Der Konflikt zwischen dem Volk der Kurden und dem der Türken hat seinen Ursprung im Ersten Weltkrieg. Nach dem Zusammenbruch des Osmanischen Reiches besetzen England und Frankreich Istanbul und teilen das Reich nach ihren Interessen auf. Unter der Führung des Generals Kemal Atatürks tritt eine Widerstandsbewegung ins Licht der Öffentlichkeit, die auch die Kurden unterstützen. Als Gegenleistung verspricht man ihnen Gleichberechtigung und die Möglichkeit, einen eigenen Staat zu gründen, was nach dem Erfolg der Revolution allerdings wieder vergessen ist. Daraus resultiert eine Reihe von Konflikten, die 1984 ihren Höhepunkt erreichen. In diesem Jahr geraten auch die Assyrer (als Nachfahren der Christen des Vorderen Orients) zunehmend zwischen die Fronten, weil beide Seiten sie verdächtigen, mit der jeweiligen Gegenseite zu kooperieren.[3] Sie werden verfolgt, ihre Weiden werden zerstört und die Tiere gestohlen.

Anvar Araz

Zu dieser Zeit flüchten viele nach Deutschland, unter ihnen auch Anvar Araz. Der damals 14-Jährige kam 1984 mit seiner Familie nach Augsburg, in den Stadtteil Oberhausen. Wir lernten Herrn Araz über den Mesopotamien-Verein kennen, einen Zusammenschluss von Assyrern in Augsburg, der gegründet wurde, um ihre »Kultur zu beleben, zu pflegen, bekannt zu machen und an die Jüngeren weiterzugeben«.[4] In der Türkei lebte die Familie Araz in einem kleinen Dorf namens Enhil, das im Südosten des Landes liegt. Dort musste Anvar Araz am eigenen Leib erfahren, wie es ist, um sein Leben zu fürchten: »Manchmal kamen bewaffnete Muslime, um uns zu bestehlen, sie drangen einfach in die Wohnungen ein. Und wenn man sich als 12-Jähriger in der Ecke verstecken muss, ist das sehr schlimm. Man hat das Gefühl, dass man jeden Moment sterben muss.« Wegen der ständigen Verfolgungen gab die Familie ihr Leben in der Türkei auf, um nach Deutschland zu ziehen. Enhil war damals noch gar nicht ans Stromnetz angeschlossen:

»Technik hat praktisch nicht existiert.«

»Technik hat praktisch nicht existiert«, erzählt uns Herr Araz.
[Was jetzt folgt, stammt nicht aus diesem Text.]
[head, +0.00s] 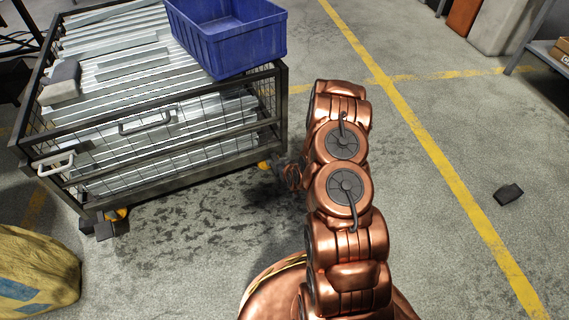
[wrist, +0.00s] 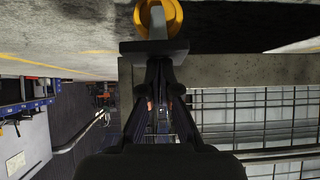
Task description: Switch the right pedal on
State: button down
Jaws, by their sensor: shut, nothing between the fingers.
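The wire-sided cart (head: 190,160) stands at the left on caster wheels with yellow-orange parts. The right caster (head: 264,165) is at the cart's near right corner, beside my copper arm. Its dark pedal (head: 279,170) is small and partly hidden there. In the wrist view, which looks upside down, the yellow caster (wrist: 158,16) is at top centre with the flat dark pedal (wrist: 130,47) before it. My gripper (wrist: 164,62) is shut and empty, its fingertips at the pedal; I cannot tell whether they touch. The left pedal (head: 104,230) is at the cart's near left corner.
A blue bin (head: 228,40) and metal bars lie on the cart. A yellow sack (head: 35,270) is at lower left. A dark block (head: 508,194) lies on the floor at right, beyond a yellow line (head: 440,160). Most floor right of my arm is clear.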

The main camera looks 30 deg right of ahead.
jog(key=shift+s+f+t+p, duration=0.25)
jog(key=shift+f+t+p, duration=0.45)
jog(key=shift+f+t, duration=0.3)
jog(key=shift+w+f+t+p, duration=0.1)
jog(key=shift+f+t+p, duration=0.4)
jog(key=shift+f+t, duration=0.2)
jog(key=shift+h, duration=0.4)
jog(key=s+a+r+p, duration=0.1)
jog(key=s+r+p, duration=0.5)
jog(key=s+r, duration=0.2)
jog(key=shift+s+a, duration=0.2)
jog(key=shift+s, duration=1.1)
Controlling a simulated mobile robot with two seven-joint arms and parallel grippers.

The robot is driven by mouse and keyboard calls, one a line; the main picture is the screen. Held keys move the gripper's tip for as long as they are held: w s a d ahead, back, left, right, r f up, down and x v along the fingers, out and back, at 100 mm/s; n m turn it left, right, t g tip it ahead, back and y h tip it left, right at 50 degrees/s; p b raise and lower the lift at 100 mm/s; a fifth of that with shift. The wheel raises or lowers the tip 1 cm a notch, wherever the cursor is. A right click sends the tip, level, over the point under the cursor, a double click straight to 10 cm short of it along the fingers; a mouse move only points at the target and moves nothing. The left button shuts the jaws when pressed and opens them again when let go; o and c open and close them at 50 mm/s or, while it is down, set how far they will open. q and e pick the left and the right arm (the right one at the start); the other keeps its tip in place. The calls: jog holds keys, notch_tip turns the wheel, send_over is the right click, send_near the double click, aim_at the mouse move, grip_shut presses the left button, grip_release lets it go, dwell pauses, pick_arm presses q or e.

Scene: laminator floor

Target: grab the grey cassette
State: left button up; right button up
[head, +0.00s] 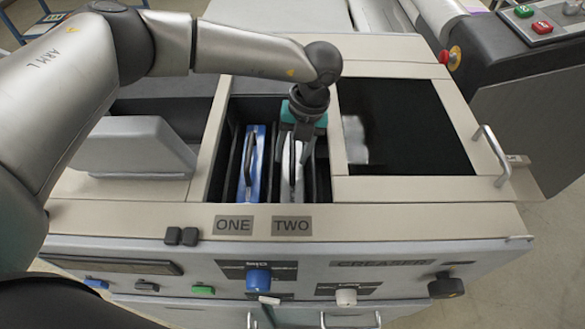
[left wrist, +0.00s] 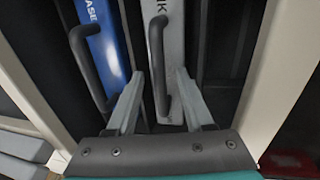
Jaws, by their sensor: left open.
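The grey cassette (head: 291,192) stands upright in the slot above the label TWO, with a dark handle along its top. In the left wrist view the grey cassette (left wrist: 174,45) and its handle show between and beyond the fingers. My left gripper (head: 302,132) is over the cassette's far part, pointing down. In the left wrist view my left gripper (left wrist: 160,82) is open, one finger on each side of the handle line; whether it touches anything I cannot tell. It hides part of the cassette. My right gripper is not in view.
A blue cassette (head: 250,178) stands in the slot to the left, close beside the grey one. The bay has pale rims and dark dividers. A dark open area (head: 405,125) lies to the right. Knobs, including a blue one (head: 258,279), line the front panel.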

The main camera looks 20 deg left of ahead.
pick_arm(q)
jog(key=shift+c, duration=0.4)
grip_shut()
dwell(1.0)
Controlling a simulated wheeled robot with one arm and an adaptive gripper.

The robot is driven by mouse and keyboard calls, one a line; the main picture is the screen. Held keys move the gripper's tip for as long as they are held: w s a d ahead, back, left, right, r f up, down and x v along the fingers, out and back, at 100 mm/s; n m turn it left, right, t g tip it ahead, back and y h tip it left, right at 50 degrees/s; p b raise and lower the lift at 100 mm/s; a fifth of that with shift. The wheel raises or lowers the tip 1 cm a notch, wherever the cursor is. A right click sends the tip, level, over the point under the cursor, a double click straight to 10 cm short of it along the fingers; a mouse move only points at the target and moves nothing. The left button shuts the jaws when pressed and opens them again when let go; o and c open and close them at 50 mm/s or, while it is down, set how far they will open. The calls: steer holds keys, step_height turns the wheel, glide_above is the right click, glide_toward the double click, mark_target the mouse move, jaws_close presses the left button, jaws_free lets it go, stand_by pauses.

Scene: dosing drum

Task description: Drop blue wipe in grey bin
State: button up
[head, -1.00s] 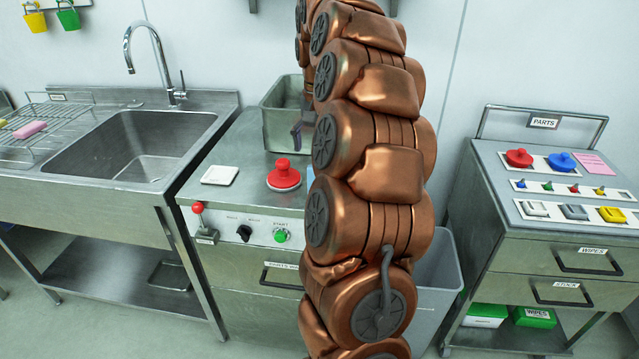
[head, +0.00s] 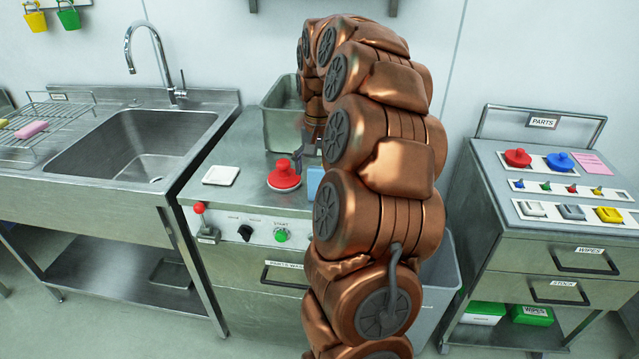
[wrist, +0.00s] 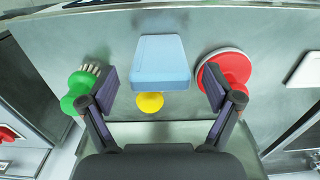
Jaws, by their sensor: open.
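The blue wipe (wrist: 163,62) is a pale blue block lying on the steel worktop. It shows in the wrist view, and its edge shows beside my arm in the head view (head: 315,181). My gripper (wrist: 160,92) is open and empty above the worktop, its fingers spread to either side of the wipe's near end. In the head view my gripper is mostly hidden behind my arm. The grey bin (head: 440,280) stands on the floor between the worktop and the parts cabinet, partly hidden by my arm.
A red-knobbed lid (wrist: 232,72) is close by the right finger, a green brush (wrist: 77,92) by the left. A yellow round thing (wrist: 149,102) lies against the wipe. A steel tub (head: 280,112) stands behind. The parts cabinet (head: 545,235) is right, the sink (head: 130,145) left.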

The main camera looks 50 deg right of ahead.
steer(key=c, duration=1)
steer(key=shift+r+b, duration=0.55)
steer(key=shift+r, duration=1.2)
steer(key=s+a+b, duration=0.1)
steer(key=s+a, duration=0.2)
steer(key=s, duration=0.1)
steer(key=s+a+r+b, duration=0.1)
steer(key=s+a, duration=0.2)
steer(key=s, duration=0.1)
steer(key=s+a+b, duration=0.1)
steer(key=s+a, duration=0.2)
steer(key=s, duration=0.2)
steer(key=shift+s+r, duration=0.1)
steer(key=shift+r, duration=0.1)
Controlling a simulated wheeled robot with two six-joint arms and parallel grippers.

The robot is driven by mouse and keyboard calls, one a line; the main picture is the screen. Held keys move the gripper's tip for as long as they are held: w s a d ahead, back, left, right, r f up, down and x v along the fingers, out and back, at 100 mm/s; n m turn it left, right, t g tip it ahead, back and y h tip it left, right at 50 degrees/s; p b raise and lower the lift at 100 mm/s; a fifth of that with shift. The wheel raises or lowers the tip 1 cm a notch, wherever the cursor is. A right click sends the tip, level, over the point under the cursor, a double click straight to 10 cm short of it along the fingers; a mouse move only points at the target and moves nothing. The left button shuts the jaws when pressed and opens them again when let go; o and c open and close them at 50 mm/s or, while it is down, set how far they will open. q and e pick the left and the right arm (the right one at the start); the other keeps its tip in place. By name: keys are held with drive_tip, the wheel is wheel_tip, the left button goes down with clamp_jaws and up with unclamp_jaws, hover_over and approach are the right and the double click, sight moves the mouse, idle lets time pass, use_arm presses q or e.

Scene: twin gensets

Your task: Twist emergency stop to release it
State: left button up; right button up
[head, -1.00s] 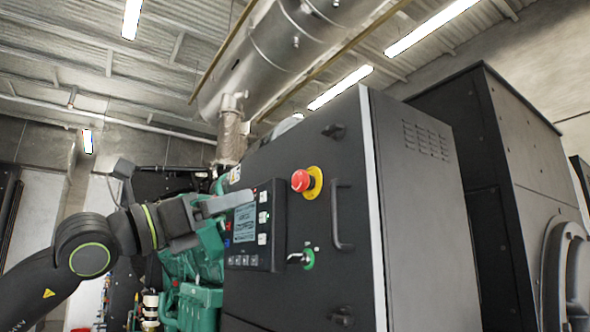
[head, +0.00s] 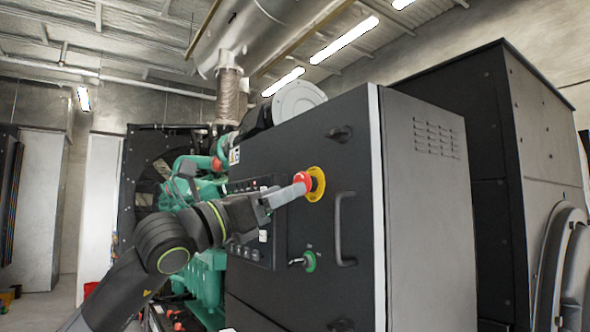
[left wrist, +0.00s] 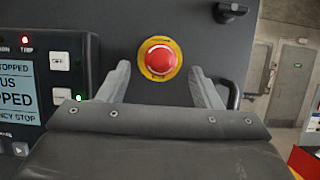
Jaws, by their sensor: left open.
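The emergency stop is a red mushroom button (left wrist: 160,58) on a yellow collar (left wrist: 149,76), mounted on the dark cabinet front. In the head view the red button (head: 303,180) is partly covered by my left gripper (head: 290,192). In the left wrist view my left gripper (left wrist: 160,82) is open, one finger on each side below the button. The button sits centred between the fingers, near their tips. I cannot tell whether the fingers touch it. My right gripper is not in view.
A control panel (left wrist: 45,85) with a lit screen and a red trip light is left of the button. A vertical door handle (head: 340,228) is close at right. A black latch (left wrist: 230,12) is up right.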

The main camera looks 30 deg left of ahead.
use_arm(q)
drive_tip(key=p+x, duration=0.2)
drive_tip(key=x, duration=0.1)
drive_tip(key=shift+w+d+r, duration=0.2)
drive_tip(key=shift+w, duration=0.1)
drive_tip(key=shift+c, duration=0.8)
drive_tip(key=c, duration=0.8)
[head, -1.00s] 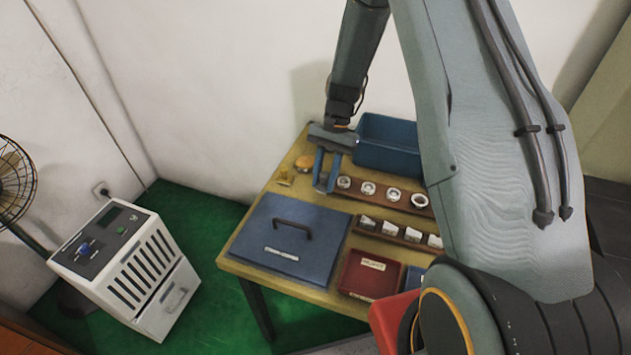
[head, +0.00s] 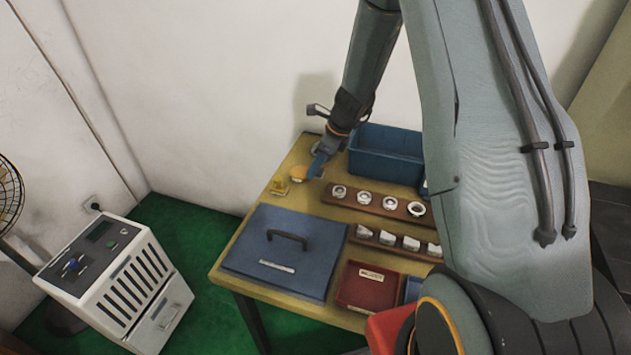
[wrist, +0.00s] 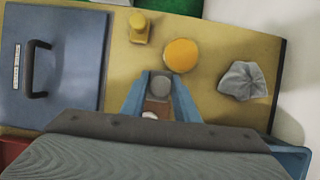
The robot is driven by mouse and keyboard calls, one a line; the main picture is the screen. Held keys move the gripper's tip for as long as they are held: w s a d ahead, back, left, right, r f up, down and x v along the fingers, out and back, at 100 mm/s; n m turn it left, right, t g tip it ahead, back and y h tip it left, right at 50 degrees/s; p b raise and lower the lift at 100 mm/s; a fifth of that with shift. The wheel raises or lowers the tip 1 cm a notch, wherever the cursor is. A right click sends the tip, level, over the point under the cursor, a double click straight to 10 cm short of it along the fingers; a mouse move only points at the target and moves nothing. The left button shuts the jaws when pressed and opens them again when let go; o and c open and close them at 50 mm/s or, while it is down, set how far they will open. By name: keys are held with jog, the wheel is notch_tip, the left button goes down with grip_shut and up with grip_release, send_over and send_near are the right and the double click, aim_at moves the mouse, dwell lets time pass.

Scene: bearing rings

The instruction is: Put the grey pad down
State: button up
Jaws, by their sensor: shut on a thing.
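In the head view my gripper (head: 317,165) is near the back left of the yellow table (head: 236,231), just right of an orange round piece (head: 298,173). The orange piece (wrist: 181,55) lies just past my fingertips in the wrist view. The pad cannot be made out in the head view. I cannot tell whether it touches the table.
A crumpled grey cloth (wrist: 244,80) and a small yellow object (wrist: 139,27) lie nearby. A blue lid with a handle (head: 285,250), a rack of rings (head: 376,203), a second rack (head: 395,240), a red tray (head: 369,287) and a blue bin (head: 387,153) surround this corner.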

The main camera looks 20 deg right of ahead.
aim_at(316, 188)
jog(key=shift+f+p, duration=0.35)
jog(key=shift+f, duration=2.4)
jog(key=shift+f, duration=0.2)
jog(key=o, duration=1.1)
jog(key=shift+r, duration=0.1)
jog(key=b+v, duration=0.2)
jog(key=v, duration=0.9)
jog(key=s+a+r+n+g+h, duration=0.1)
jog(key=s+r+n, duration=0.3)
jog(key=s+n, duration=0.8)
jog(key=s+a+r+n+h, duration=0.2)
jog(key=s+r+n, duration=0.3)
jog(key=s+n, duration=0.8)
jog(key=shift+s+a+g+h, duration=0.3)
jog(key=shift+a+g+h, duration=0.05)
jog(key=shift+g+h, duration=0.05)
Unter diesen Umständen war die Umstellung, mit einem Mal in der Flurstraße in Oberhausen zu wohnen, natürlich groß. Obwohl bereits Verwandte der Familie in Augsburg wohnten, fielen ihm die ersten Monate sehr schwer. Die größte Barriere war die Sprache, weshalb er auf die Kerschensteiner-Schule im Hochfeld ging, in der es eine multikulturelle Förderklasse gab: »Wir waren neun Nationen in der Klasse und keiner hat einen Brocken Deutsch gesprochen. Da hat man sich halt so durchgeschlagen.« Wie schwierig es war sich einzuleben, zeigt auch diese Anekdote: »Am zweiten Schultag sind ich, meine Schwester und mein Bruder alleine hin und zurück mit dem Bus gefahren. Wir haben gewusst, dass wir an dieser Haltestelle aussteigen müssen und sahen einen Knopf, auf dem stand ›STOP‹. Wir haben also überlegt, ob wir den drücken sollen, oder nicht. Wir hatten Angst, dass es vielleicht eine Vollbremsung geben könnte und wir dann ärger kriegen. Also haben wir nicht gedrückt. Wir hatten noch dazu das Pech, dass niemand an der Haltestelle gestanden ist, also sind wir weitergefahren.«
Herr Araz hat aber nicht nur schlechte Erinnerungen an seine Schulzeit. An Schulfesten durfte er mit seinen Geschwistern in assyrischer Tracht tanzen, was in der Türkei undenkbar gewesen wäre. Dort mussten sie ihre Kultur und Sprache (Assyrisch/Aramäisch) hinter verschlossenen Türen praktizieren, wurden in der Schule geschlagen, wenn sie in die Kirche gingen. Hier in Augsburg mussten sie sich nicht mehr verstecken und so wurden alle großen Feste im »XXL-Format« gefeiert, wie zum Beispiel das Assyrische Neujahr am 1. April. An einem solchen Festtag wurde eine Halle gemietet, es gab Live-Musik, Folklore-Tänze und der Gaumen kam auch nicht zu kurz. Aber auch Silvester ließ man nicht aus und Weihnachten wurde bis spät in die Nacht gefeiert: »Zwischen ein und drei Uhr ging es los – je nach dem, wann wir die Kirche bekommen haben. Und bis dahin haben wir immer Spiele gespielt.«

Anvar Araz

Mit freudigem Lächeln berichtet uns Herr Araz, dass es auch im Alltag nie langweilig wurde und er seine Freizeit größtenteils mit Fußballspielen verbrachte: »Drei Tage die Woche waren Minimum«, entweder bei seinem Verein, dem TSV Schwaben, oder auch einfach im Hof vor der Haustür mit Freunden. Sie hatten alle die unterschiedlichsten kulturellen Hintergründe, kamen zum Beispiel aus der Türkei, Italien oder Jugoslawien. Im Laufe der Zeit entwickelte sich der Hof zu einem Treffpunkt für Jugendliche. Außerdem nahm Herr Araz regelmäßig an Treffen des Mesopotamien-Vereins teil, bei denen unter anderem Spiele aus der Heimat gespielt wurden, wie Mendelo, das große ähnlichkeit mit Tauziehen hat, und beteiligte sich aktiv an Vereinsarbeiten. Zeit dafür war genug: »Ich musste sehr wenig im Haushalt helfen.« Herr Araz wuchs in einer Großfamilie mit sechs Schwestern, drei Brüdern, seinen Eltern und seiner Oma auf. »Bei acht Frauen im Haushalt musste ich nicht mehr viel tun«, erzählt er uns und lacht.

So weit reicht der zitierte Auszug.